Punch-Drunk Love

The auctioneer in The Rake’s Progress has Baba the Turk under wraps, he wonders what it is, aloud for the bidders. “Organ? Golden apple tree?”

The hero buys a pig in a poke, the badger game as phone sex. It causes him a great deal of aggravation until he flies to Utah on his pudding-cup frequent-flier miles to stop it. The labyrinth of corridors and stairways where the lady dwells is almost enough to wear away his nice-guy demeanor.

The frankness of the cinema allows a truthful portrait of the villain right out of Chaplin’s nightmares, the accomplice working the scam in James Fargo’s The Enforcer, Robert Altman’s Short Cuts and the studio fan factory.

 

There Will Be Blood

The show of faith (“one goddamn helluva show,” says Plainview) is swallowed up in actual faith, Plainview’s, the kind that Kierkegaard marveled at.

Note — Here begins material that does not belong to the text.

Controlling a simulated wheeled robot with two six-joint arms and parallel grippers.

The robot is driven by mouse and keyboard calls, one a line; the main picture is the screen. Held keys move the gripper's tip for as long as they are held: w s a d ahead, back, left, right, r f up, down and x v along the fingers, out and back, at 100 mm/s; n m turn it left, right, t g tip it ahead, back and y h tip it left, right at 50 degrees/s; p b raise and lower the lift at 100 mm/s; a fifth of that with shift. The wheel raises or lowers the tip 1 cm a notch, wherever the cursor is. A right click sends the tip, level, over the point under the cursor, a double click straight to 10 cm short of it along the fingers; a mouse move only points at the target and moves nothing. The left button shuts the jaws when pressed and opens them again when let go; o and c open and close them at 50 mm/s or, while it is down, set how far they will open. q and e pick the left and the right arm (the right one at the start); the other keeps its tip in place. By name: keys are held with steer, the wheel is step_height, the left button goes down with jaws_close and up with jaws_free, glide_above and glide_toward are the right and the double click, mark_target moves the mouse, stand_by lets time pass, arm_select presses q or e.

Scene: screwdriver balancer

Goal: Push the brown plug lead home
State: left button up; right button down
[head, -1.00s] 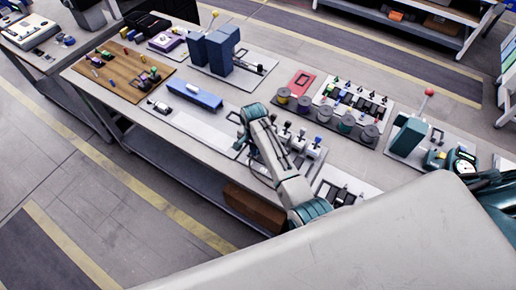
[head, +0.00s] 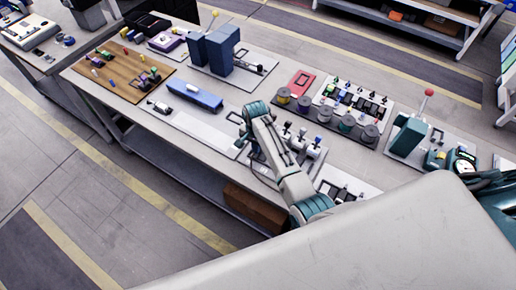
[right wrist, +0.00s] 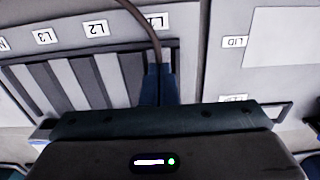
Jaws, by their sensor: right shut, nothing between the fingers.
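In the right wrist view a brown lead (right wrist: 153,35) comes down from the top edge, crosses beside the L1 label and runs to my right gripper's fingers. Its plug end is hidden there, so I cannot tell how deep it sits. My right gripper (right wrist: 157,84) shows as narrow dark blue fingers, shut, at the right end of a row of dark slots (right wrist: 70,82) labelled N, L3, L2 and L1. In the head view my right arm bends down over the front of the bench, and the fingertips are hard to make out. My left gripper is not in view.
Right of the slots in the right wrist view is a pale panel with a LID label (right wrist: 234,42). In the head view grey spools (head: 346,124) and small levers (head: 304,138) stand close to my right arm. A blue block (head: 195,95) lies farther left.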

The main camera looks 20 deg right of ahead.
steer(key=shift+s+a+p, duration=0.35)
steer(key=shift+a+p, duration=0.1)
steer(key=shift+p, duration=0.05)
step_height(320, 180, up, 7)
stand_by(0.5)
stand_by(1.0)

Between Beckett’s upstairs butler and Henry James’ “bottomless idiocy of the world” Plainview finds silver, then oil, and comes up against The Church of the Third Revelation. Islam, third sex or Close Encounter makes no difference. Eli Sunday says “I am the Third Revelation” in the screenplay, but in the film as well Plainview smites him with the phrase, echoing Avildsen’s The Formula, “We are the Arabs.”

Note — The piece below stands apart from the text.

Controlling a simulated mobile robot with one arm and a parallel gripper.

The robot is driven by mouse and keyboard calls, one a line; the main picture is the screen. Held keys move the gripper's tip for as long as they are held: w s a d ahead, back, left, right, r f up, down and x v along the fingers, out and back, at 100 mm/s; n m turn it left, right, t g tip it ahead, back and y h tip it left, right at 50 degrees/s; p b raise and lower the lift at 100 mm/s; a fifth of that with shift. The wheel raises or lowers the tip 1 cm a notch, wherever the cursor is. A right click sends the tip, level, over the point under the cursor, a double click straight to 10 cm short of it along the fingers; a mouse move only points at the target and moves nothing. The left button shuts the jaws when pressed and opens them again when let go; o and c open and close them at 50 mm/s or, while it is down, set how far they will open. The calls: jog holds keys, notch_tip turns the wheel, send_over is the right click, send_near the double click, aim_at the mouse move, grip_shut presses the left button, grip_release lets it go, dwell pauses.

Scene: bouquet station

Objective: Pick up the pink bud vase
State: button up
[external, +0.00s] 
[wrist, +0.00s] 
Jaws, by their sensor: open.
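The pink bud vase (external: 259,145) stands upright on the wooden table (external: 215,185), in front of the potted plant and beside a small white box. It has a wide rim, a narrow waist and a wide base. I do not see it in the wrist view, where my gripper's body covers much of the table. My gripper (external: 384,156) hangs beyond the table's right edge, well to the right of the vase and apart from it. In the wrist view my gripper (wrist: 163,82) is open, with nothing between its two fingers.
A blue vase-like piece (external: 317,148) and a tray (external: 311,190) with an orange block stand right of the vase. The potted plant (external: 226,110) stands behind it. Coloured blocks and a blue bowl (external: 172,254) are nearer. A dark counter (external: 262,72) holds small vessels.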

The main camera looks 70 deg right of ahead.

Rimbaud’s “bastard wisdom of the Koran” is in the diary read by a con man posing as Plainview’s brother. Moses in Egypt is the image of Plainview’s remark to his orphaned foundling gone to Mexico as a competitor, “bastard in a basket.”

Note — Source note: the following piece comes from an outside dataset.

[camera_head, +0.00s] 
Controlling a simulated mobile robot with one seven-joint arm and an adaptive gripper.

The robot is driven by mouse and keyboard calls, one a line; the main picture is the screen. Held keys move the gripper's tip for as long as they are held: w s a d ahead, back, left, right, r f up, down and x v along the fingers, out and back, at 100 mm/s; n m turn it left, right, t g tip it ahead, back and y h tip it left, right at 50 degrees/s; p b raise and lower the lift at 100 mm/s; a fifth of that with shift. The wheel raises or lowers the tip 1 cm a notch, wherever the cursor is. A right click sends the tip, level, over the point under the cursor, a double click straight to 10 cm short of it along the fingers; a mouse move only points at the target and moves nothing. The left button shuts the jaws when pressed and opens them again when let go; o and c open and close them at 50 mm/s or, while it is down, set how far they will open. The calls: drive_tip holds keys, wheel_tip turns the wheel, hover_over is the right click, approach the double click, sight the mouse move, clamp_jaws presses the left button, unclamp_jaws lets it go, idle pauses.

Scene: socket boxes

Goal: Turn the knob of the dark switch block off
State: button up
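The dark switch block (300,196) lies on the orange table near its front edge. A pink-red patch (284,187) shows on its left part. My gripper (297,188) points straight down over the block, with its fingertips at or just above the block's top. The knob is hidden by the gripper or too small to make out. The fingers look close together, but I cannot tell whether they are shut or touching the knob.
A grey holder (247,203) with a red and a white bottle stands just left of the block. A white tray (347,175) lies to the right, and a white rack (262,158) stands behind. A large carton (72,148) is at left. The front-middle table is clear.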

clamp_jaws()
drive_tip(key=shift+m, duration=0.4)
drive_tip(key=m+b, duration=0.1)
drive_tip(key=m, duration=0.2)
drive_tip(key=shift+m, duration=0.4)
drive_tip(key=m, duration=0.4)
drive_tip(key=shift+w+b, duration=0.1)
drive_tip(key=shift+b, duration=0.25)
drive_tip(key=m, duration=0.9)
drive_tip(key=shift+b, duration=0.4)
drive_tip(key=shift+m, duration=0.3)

Helgeland’s The Order may have served as the inspiration with its Third Age of sin-eating and the collapse of a scaffolding at the construction of St. Peter’s. The “drainage” of Little Boston suggests The Two Jakes. Bad criticism of Giant, The Treasure of the Sierra Madre, It’s a Wonderful Life and Citizen Kane is rebuked.

The foundling is blown deaf by the gusher, such things are not for infants, it becomes a pillar of fire quenched by dynamite (The Hellfighters). Mann’s Thunder Bay is a little-known masterpiece in the offing to this.